Quale fu la sensazione quando ascoltò per la prima volta il suono dei Beatles?
«Fu grazie a loro che ho scoperto il Rock’n’Roll. Prima infatti io ascoltavo classica e jazz. Però rimasi colpito non solo dalla melodia e dalle canzoni, ma anche dal fatto che c’era una grande forza che proveniva da un piccolo palco di un club. Quando arrivarono ad Amburgo avevano una strumentazione di scarsa qualità: ma bastava ascoltare le voci di John e Paul oltre al modo in cui tutti suonavano per capire che ci trovavamo di fronte a una bella una sorpresa».
Che situazione trovò a Londra quando arrivò dalla Germania nei primi anni ’60?
«Non era ancora iniziato il periodo psichedelico, anzi si respirava ancora l’atmosfera post bellica. C’erano comunque molte band locali che si davano da fare nei club, ma le loro proposte erano principalmente cover che si sommavano al blues, un genere molto diffuso in quegli anni».
Lei è stato dal primo momento molto vicino ai Beatles e ovviamente avrà tanti ricordi.

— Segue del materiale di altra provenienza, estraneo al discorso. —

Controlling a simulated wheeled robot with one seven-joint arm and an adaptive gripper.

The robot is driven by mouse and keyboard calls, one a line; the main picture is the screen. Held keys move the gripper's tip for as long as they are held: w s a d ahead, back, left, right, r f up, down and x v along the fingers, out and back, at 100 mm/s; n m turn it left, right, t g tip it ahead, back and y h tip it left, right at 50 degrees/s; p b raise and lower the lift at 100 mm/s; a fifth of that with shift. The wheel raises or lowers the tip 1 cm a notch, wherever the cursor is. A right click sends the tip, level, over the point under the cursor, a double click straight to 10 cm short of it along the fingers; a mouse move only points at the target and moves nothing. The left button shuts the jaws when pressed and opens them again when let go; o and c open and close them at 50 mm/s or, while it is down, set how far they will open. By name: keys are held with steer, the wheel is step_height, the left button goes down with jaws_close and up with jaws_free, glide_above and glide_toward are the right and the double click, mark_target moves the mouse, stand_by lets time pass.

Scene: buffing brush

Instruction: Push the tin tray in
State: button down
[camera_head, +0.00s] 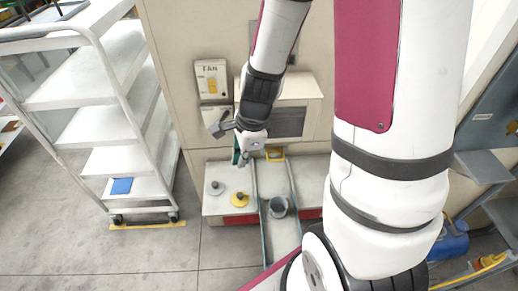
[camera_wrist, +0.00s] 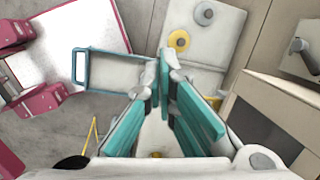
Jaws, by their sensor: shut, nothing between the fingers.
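The tin tray (camera_head: 284,238) is a pale flat slide with blue-grey side rails, sticking out from the low white ledge of the machine. A grey round tin (camera_head: 279,207) sits on it. In the wrist view the tray (camera_wrist: 118,72) lies left of the fingers, with a blue loop handle (camera_wrist: 79,66) at its outer end. My gripper (camera_head: 238,158) is above the ledge, close to the machine front and left of the tray rails. Its teal fingers (camera_wrist: 165,58) are shut and empty, apart from the tray's handle. The tin is not visible in the wrist view.
A grey knob (camera_head: 215,187) and a yellow knob (camera_head: 240,199) stand on the ledge left of the tray. A white shelf cart (camera_head: 108,110) stands at the left. A fan switch box (camera_head: 211,79) is on the machine front. The floor between cart and ledge is clear.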

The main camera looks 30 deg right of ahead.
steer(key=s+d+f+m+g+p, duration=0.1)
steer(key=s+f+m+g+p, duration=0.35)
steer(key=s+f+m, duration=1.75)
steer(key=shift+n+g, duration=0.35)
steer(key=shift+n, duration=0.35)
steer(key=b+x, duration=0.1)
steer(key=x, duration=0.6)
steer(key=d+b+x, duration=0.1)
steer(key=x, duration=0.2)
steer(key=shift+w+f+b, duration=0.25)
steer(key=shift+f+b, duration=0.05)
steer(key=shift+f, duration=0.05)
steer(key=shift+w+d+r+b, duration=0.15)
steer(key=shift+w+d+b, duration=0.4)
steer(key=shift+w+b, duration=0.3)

Ce ne può raccontare almeno uno?
«Nel primo periodo in cui arrivai a Londra fui ospitato da George. Rimasi colpito dalla casa: un appartamento senza mobili e decorazioni, poco curato. Come gli altri lui si era trasferito da Liverpool e nessuno aveva la famiglia con sé. A questa situazione si aggiungeva il fatto che tutto il giorno lavoravano come matti».
Lei dopo lo scioglimento del gruppo ha suonato in dischi solisti degli ex Beatles. Ce n’è uno che ascolta ancora oggi volentieri?
«Devo confessare che oggi non ho voglia di sentire tanta musica, e quindi non ho una gran memoria legata a queste produzioni. Ma se devo dire ciò che ascolto volentieri ritorno al periodo in cui la formazione era attiva. E quindi le faccio nomi di canzoni come Something, The Fool On The Hill, Strawberry Fields Forever. Quella sì che è grande musica».
Molti fan si ricordano di lei nel Concerto per il Bangladesh del 1971 divenuto poi un film. Come fu coinvolto?
«Tutto nacque a casa di George dove era ospite Ravi Shankar. Dopo aver visto in Tv le immagini della guerra in quel paese, entrambi decisero di fare un concerto di beneficenza. Allora George mi portò a Los Angeles e con lui iniziai a cercare i musicisti in varie città degli Usa come Nashville e Memphis. Tra l’altro trovai il chitarrista Jesse Ed Davis perché Eric Clapton non stava bene in quel periodo. Poi alla fine salirono entrambi sul palco».
Qual è la sua attività principale oggi?
«Continuo a lavorare ogni giorno come artista grafico. La musica appartiene al mio passato».